Spotlight on Outreach – Barrel organ of plate tectonics: an innovative tool for outreach and education.
This guest post on the “Barrel organ of plate tectonics” for our Spotlight on Outreach series has been contributed by by Dr. Petr Brož of the Institute of Geophysics of the Czech Academy of Science and co-chair of the Outreach Working Group of the Europlanet Early Careers Network (EPEC).
Plate tectonics is the major geological concept to explain dynamics and structure of Earth’s outer shell, the lithosphere. In the plate tectonic theory, processes in the Earth’slithosphere and its dynamics are driven by the relative motion and interaction lithospheric plages. The regions on Earth that are most geologically active often correlate with the lithospheric plate boundaries. Thus, for explaining the Earth’s surface evolution – mountain building, volcanism and earthquakes’ origin – it is important to understand processes at the plate boundaries. However, the processes associated with plate tectonics usually require a significant period of time to result in effects and, therefore, their entire cycles cannot be directly observed in nature by humans. It is a challenge for scientists to study these processes, but also for teachers and science communicators trying to explain them to students and to the general public. To more effectively engage people with these concepts, we developed a mechanical model of plate tectonics which demonstrates the most important processes associated with plate tectonics in real time.
The concept of plate tectonism is usually explained by schematic illustrations which are static and therefore can be hard for the public to imagine the complexity of the processes.

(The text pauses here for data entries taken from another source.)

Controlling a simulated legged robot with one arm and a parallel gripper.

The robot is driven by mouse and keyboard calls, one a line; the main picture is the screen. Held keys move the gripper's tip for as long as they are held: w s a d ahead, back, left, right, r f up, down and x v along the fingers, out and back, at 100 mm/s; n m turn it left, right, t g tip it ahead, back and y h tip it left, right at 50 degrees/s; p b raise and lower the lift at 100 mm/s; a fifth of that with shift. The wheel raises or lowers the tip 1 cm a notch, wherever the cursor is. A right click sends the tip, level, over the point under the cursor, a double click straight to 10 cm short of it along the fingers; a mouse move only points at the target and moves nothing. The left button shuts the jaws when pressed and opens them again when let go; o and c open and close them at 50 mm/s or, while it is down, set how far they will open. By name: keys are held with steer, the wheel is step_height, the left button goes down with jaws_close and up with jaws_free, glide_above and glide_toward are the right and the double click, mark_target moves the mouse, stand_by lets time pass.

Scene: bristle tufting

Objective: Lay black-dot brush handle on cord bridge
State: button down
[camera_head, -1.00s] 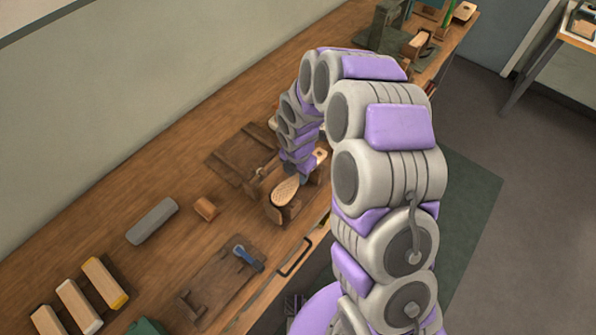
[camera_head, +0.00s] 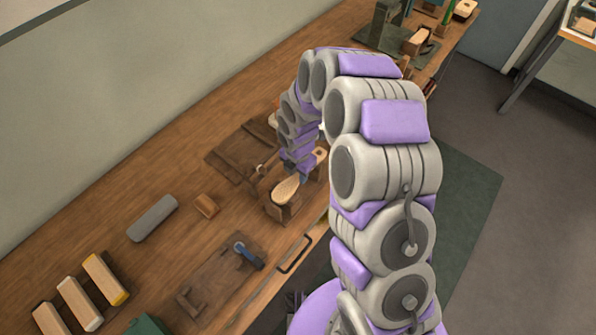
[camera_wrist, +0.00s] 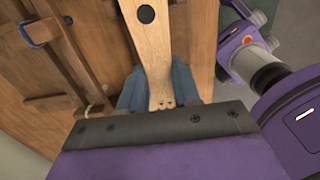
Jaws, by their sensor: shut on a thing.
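The black-dot brush handle (camera_wrist: 151,45) is pale wood with one black dot, and my gripper (camera_wrist: 160,88) is shut on it, a blue finger on each side. In the head view its rounded, dotted head (camera_head: 286,190) points toward the lower left and its other end (camera_head: 320,155) shows past my gripper (camera_head: 303,176). A brown wooden stand, seemingly the cord bridge (camera_head: 277,212), is right under the brush head. I cannot tell whether the brush touches it. My wrist hides part of the brush and stand.
A wooden fixture (camera_head: 232,162) lies behind the stand. A brown block (camera_head: 206,206), a grey roll (camera_head: 153,218) and a board with a blue-handled tool (camera_head: 248,255) are to the left. Several pale blocks (camera_head: 105,280) stand at lower left. Bare bench lies between them.

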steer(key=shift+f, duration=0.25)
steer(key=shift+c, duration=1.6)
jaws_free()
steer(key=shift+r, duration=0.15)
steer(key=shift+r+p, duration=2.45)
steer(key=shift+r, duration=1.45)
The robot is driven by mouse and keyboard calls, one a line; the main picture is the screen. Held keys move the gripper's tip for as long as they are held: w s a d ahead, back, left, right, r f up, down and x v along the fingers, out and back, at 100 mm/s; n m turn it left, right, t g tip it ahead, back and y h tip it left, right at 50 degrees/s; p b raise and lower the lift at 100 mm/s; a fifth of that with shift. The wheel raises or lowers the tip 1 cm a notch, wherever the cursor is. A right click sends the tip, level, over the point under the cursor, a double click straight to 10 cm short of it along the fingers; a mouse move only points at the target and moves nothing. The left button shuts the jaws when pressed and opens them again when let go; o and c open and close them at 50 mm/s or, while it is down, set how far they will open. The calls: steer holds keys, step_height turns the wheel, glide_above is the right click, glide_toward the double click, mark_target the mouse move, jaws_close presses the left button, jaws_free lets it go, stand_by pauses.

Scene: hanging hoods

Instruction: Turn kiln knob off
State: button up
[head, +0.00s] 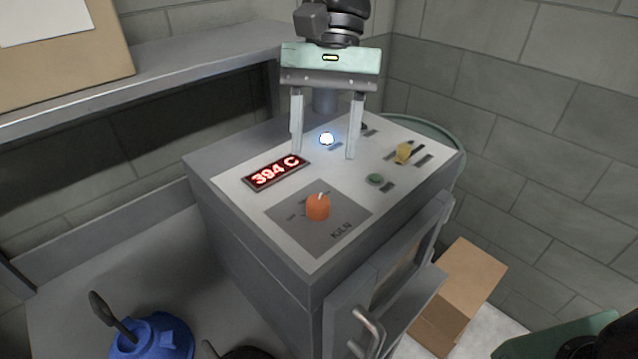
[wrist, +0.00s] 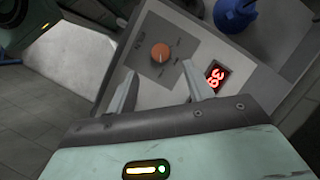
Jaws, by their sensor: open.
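The orange kiln knob (head: 317,207) stands on a dark grey square plate (head: 333,240) marked KILN, on the sloping top panel of a grey kiln cabinet (head: 262,245). A pale pointer line on the knob aims toward the back of the panel. The red display (head: 276,173) beside it reads 394 C. My gripper (head: 323,157) is open and empty above the back part of the panel, behind the knob and apart from it. In the wrist view the knob (wrist: 160,52) shows beyond the spread fingers (wrist: 163,86), between their lines, with the display (wrist: 216,75) to its right.
A lit white lamp (head: 327,139), a green button (head: 375,180) and a yellow switch (head: 404,153) share the panel. A shelf (head: 150,85) stands at left. A blue container (head: 152,336) sits at lower left, and a cardboard box (head: 462,292) at lower right.

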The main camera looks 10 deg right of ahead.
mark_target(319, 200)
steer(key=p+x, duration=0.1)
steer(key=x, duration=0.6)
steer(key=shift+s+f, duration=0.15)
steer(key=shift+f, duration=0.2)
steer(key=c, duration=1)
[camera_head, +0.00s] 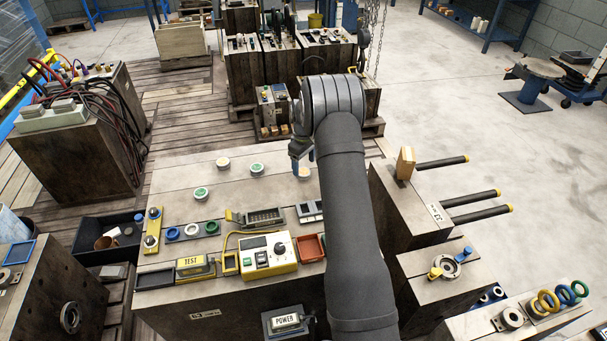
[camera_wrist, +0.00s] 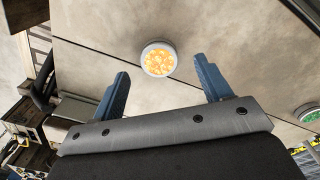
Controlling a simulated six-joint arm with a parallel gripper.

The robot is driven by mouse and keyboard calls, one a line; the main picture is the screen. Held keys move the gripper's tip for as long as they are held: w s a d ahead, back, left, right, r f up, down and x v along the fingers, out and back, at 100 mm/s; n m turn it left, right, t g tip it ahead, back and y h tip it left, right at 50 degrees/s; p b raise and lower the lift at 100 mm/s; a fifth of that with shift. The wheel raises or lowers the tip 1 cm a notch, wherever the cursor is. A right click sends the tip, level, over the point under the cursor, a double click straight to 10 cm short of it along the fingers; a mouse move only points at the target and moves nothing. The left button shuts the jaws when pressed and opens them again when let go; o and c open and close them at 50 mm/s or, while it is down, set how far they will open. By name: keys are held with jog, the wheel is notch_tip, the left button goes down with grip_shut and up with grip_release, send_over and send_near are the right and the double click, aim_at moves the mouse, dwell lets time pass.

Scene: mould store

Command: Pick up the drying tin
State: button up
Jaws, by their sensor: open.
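A small round white-rimmed tin with orange-yellow beads (camera_wrist: 158,60) stands on the bare top of a large steel block. It appears to be the drying tin, and in the head view a pale round tin (camera_head: 304,172) shows just below my gripper (camera_head: 301,150). In the wrist view my gripper (camera_wrist: 162,72) is open, with its blue fingers spread to either side of the tin's line. Nothing is between the fingers, and I see no contact. The gap in height is hard to tell.
Similar tins share the block top: a pale one (camera_head: 223,163) and green-centred ones (camera_head: 257,168) (camera_head: 201,194). A yellow-and-white control box (camera_head: 268,252), a red tray (camera_head: 309,248) and coloured rings (camera_head: 172,233) lie nearer. A block with black rods (camera_head: 400,215) stands right.

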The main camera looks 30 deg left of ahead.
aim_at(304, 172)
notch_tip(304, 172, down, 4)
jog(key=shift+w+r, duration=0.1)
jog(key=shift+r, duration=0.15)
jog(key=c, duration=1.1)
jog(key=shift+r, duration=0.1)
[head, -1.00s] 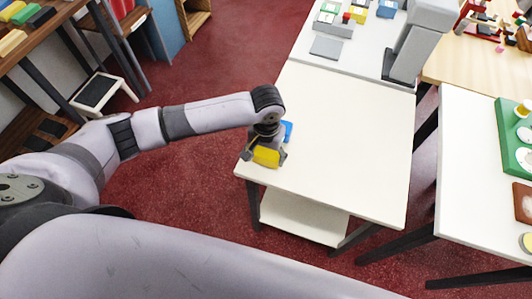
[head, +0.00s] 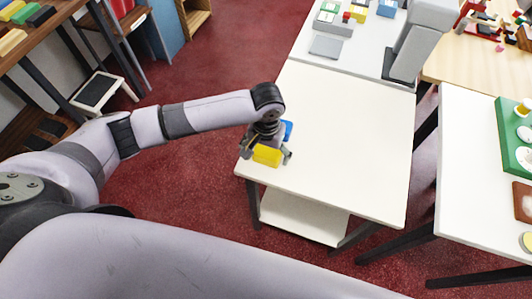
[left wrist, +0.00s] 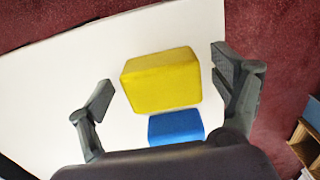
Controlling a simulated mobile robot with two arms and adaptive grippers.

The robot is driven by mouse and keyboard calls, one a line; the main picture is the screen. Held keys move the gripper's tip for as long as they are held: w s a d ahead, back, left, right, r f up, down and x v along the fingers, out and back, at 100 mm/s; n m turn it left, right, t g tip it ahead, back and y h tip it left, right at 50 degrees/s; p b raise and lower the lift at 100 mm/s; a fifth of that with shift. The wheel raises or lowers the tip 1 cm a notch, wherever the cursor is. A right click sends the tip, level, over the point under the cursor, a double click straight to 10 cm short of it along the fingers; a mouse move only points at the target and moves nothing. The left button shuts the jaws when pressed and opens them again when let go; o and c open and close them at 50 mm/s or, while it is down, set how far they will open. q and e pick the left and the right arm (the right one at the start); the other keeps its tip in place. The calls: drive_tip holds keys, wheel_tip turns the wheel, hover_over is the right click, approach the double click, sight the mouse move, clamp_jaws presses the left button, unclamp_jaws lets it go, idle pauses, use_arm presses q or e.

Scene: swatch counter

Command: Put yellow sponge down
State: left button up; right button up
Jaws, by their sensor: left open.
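The yellow sponge (head: 267,155) is a block on the white table near its left front corner. In the left wrist view the yellow sponge (left wrist: 161,80) lies between the fingers, with white tabletop showing on both sides of it. My left gripper (head: 266,157) is just over it, and the left wrist view shows the gripper (left wrist: 166,88) open, its fingers apart from the sponge. A blue block (head: 287,130) lies right behind the sponge, partly hidden by the gripper. It also shows in the left wrist view (left wrist: 176,127). My right gripper is not in view.
The white table (head: 345,145) is bare to the right of the sponge. A grey column-like device (head: 410,45) and small coloured boxes stand on the farther table. Another white table with a green board (head: 511,140) is at the right.

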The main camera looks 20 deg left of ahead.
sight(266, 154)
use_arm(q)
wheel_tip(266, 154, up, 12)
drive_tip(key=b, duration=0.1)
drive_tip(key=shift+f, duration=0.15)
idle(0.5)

A cross-section of the Earth, showing the sub-surface layers that compose the inner structure of our planet. Credit: USGS
How does the model work?
The mechanical model is a wooden box, more specifically a special type of barrel organ, with hand painted backdrops in the front side. These backdrops are divided into several components representing geodynamic processes associated with plate tectonics, specifically convective currents occurring in the mantle, sea-floor spreading, a subduction of the oceanic crust under the continental crust, partial melting and volcanism associated with subduction, a formation of magmatic stripes, an ascent of mantle plume throughout the mantle, a volcanic activity associated with hot spots, and a formation and degradation of volcanic islands on moving lithospheric plate. All components are set in motion by a handle controlled by a human operator, and the scene is illuminated with colored lights controlled automatically by an electric device embedded in the box.
Conclusion and feedback
This mechanical model can be used as a unique outreach tool of geological processes usually taking eons to occur. Thus, students and the general public can understand the most important concept in geology in an easy and entertaining way. The very positive feedback from the audience showed us that we developed a really efficient tool on how to explain this interesting theory.